Using @simd merely gives the compiler license to vectorize. Whether it actually does so depends on the compiler. To actually benefit from the current implementation, your loop should have the following additional properties:
- The loop must be an innermost loop.
- The loop body must be straight-line code. This is why @inbounds is currently needed for all array accesses.
- Accesses must have a stride pattern and cannot be “gathers” (random-index reads) or “scatters” (random-index writes).
- The stride should be unit stride.
- In some simple cases, for example with 2-3 arrays accessed in a loop, the LLVM auto-vectorization may kick in automatically, leading to no further speedup with @simd.
工具¶
Julia includes some tools that may help you improve the performance of your code:
- Profiling allows you to measure the performance of your running code and identify lines that serve as bottlenecks.

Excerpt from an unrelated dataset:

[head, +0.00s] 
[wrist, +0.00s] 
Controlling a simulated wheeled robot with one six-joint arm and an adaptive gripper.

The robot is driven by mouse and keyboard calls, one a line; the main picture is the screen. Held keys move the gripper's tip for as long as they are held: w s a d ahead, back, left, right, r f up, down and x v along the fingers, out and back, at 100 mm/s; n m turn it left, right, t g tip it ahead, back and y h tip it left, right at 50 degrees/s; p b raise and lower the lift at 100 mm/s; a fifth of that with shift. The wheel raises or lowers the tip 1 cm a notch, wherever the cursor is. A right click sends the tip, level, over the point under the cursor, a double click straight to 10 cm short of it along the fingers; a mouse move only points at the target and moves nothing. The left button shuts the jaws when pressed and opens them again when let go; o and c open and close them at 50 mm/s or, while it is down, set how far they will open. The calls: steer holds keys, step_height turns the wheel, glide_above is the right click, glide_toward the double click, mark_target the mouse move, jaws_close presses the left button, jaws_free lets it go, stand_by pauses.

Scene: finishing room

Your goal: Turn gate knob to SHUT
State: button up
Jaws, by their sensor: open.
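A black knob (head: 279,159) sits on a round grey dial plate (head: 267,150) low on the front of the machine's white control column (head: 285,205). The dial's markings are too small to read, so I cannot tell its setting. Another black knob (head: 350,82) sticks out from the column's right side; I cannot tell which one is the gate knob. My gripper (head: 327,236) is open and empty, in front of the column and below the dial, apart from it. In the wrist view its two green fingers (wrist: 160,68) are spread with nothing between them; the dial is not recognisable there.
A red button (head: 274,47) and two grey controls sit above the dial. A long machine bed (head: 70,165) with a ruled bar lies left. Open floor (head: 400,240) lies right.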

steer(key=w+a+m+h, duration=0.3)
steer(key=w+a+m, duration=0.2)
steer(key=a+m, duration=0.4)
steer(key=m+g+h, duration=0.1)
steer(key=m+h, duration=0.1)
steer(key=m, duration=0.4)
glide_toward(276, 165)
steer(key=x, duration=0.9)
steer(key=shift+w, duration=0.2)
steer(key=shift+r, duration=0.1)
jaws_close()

- Unexpectedly-large memory allocations—as reported by @time, @allocated, or the profiler (through calls to the garbage-collection routines)—hint that there might be issues with your code. If you don’t see another reason for the allocations, suspect a type problem.
- Using code_typed() on your function can help identify sources of type problems. Look particularly for variables that, contrary to your intentions, are inferred to be Union types. Such problems can usually be fixed using the tips above.